The image of resurrection (the word itself was not used, but the mental image of bodies rising out of graves gave birth to the concept) was a new one, not yet common among the Jewish body of faith. This concept was originally a collective idea, i.e., rising or restoration of life to a people, not merely to an individual person. This collective metaphor would incubate in the Jewish religious imagination over the duration of the Babylonian Captivity for nearly half a century (the captivity ended officially in 539 BC). Within a century of the initial return, rebuilding, and restoration of God’s People to the holy land, the idea of life after death would sprout and begin to grown. By the days of the Maccabees (169-165 BC) and their revolution against the Greeks, the idea of praying for the dead would be known and embraced among the Jews (cf. 2nd Maccabees 12:43-46) because of their evolving belief in life after death and resurrection from the dead. In Ezekiel, the metaphor of rising from the grave was an image of hope for the collective kingdom of Judah as a defeated and captive people. Their northern cousins in the kingdom of Israel had been subjugated by the Assyrians some 140 years before and many of them had been taken into captivity at that time. In both events, life as they knew it had come to an abrupt and violent end. They thought they had died. Only a new life could overcome such destruction and restore life’s dignity.

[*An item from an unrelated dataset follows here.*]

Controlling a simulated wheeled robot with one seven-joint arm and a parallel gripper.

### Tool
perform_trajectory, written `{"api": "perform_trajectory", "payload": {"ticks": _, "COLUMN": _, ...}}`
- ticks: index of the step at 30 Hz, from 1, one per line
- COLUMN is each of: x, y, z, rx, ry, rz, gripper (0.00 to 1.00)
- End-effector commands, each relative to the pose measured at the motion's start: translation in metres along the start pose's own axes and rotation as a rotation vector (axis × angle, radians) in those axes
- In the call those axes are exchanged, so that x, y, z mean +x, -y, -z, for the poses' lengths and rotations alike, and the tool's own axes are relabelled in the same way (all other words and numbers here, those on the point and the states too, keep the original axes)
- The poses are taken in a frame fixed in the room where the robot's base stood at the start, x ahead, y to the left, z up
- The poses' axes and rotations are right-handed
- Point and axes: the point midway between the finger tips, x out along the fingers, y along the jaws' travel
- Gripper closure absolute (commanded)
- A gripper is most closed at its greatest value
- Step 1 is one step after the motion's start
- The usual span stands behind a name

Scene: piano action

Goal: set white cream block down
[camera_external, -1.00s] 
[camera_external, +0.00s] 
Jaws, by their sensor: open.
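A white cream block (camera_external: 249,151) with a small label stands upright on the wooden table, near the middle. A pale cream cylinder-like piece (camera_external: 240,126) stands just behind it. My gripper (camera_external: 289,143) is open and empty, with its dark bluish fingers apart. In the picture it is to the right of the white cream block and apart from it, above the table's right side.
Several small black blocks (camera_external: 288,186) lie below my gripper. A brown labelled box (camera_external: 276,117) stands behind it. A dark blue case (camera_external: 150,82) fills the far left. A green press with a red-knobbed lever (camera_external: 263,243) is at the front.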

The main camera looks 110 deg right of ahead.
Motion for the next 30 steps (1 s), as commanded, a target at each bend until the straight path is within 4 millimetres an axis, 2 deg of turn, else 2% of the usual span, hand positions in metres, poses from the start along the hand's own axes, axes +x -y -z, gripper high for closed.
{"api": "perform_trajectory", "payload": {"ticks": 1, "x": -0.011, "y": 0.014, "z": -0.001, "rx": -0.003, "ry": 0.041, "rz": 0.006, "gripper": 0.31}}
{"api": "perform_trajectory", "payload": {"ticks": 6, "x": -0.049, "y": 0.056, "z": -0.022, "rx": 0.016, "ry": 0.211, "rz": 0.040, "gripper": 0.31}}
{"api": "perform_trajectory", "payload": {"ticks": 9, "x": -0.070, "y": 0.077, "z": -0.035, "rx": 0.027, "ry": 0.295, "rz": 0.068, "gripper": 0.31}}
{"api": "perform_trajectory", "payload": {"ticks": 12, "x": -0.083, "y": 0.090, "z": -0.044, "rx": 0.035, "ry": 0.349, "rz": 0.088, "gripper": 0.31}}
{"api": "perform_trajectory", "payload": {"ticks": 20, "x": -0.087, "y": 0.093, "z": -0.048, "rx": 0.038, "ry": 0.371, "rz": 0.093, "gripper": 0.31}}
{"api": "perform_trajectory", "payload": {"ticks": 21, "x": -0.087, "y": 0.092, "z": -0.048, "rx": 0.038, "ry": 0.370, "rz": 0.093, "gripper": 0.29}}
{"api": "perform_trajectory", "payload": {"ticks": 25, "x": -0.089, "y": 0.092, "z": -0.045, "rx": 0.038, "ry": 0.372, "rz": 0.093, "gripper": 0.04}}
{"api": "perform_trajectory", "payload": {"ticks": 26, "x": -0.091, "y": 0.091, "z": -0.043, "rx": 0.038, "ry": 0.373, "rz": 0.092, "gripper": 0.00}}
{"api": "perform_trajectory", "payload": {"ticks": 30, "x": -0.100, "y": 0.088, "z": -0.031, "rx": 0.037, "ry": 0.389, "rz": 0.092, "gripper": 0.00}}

Jesus’ activity around the death and burial of his friend Lazarus counts as a miracle indeed, but from a theological perspective, Lazarus’ “raising” does not count as “resurrection.” He died again sometime after the narrative concluded, and likewise awaits the ultimate resurrection just as we still do today. But, the events around this story, specifically the profession of faith by Martha and Jesus’ self-witness that he himself was “the resurrection and the life,” are crucial to our theological movement through Lent to Easter. Hope that the finality and destructiveness of death can be overcome by life again was a powerful appeal to the early Christian proclamation of the Gospel as Good News. THE Good News was new life now and life everlasting yet to come. Such life is sufficiently powerful to overcome any sinfulness and to enable everyone to hear the message. That message is a universal invitation to embrace this Gospel and that life! Only God’s life is this large. Eternal life is nothing less that God’s life offered to all.

St. Paul wrestled with various aspects of what we moderns might call psychology. Paul wondered what was it about us that made us resist doing and being good so strenuously? In today’s passage from his letter to the Roman Christians, he writes using the image of “in the flesh” and in the “body” as the antitheses to being alive and “in the spirit.” When we read or hear these words, we can easily perceive that Paul has made a distinction between the physical (as a negative value) and the spiritual (as a positive value). However, that is much too simplistic and it can make us wrongly conclude that the physical universe is fundamentally evil and sinful. This would include our bodies, and even all the beautiful qualities, events, and experiences which healthy and good people treasure. In fact, the Gospel and healthy Christianity hold that the universe which has God as its creator and author, is fundamentally good! The universe is not merely a little bit “good.” Rather, the whole universe is a good creation by the Good God for good purpose. So, we must read and hear Paul’s use of “in the body” and “flesh” without condemning ourselves, reality, and all of creation. I’ve recently heard it suggested that we Christians might use the idea of our human “ego” for the “body” and “the flesh” in Paul’s letters. Indeed, the human ego is lodged deeply within the human person. But, accomplished psychologists and observers of human nature tend to agree that it is our ego – which includes one’s particular style and content of selfishness, including one’s humanly evil tendencies – which complicates our lives and seems too often to impede the very best which is in us, God’s grace!. Thus, to some of us, Paul’s words might read, “Those who’s egos are in the way cannot please God” and later, “If Christ is in you, then your ego is dead because of sin, but your spirit is alive because of [God’s] righteousness.” Thus, we can imagine that Paul is trying to help believers move beyond the destructive self-centeredness of the human ego into a profound, dynamic, and conscientious life in God’s Holy Spirit. Being made fully aware that God’s life is offered to us, that God’s power has saved us, and that we needn’t fear anything (even human death!), produces a life in the present which is truly miraculous and holy!

When God gives life, it is new life ... real life ... powerful life ... loving life ... life everlasting!

Today the Church prays the 3rd Scrutiny over the Elect among the Catechumens in preparation for their Baptism, Chrismation and Eucharistic Sharing only two weeks away. These prayers repeatedly ask God for freedom from fear and for new life for these entering the Church’s fellowship. Each of them, and each of us, must strive to be increasingly conscious and aware of our own lives which are gifted by God. We already share “in the divine life which God gives us” and so we must be heralds and examples of that life in our ordinary activities.

“... [A]nd everyone who believes in me, even if he dies, will live. And everyone who lives and believes in me will never die.” Let us live boldly, lovingly, wisely, and energetically right now!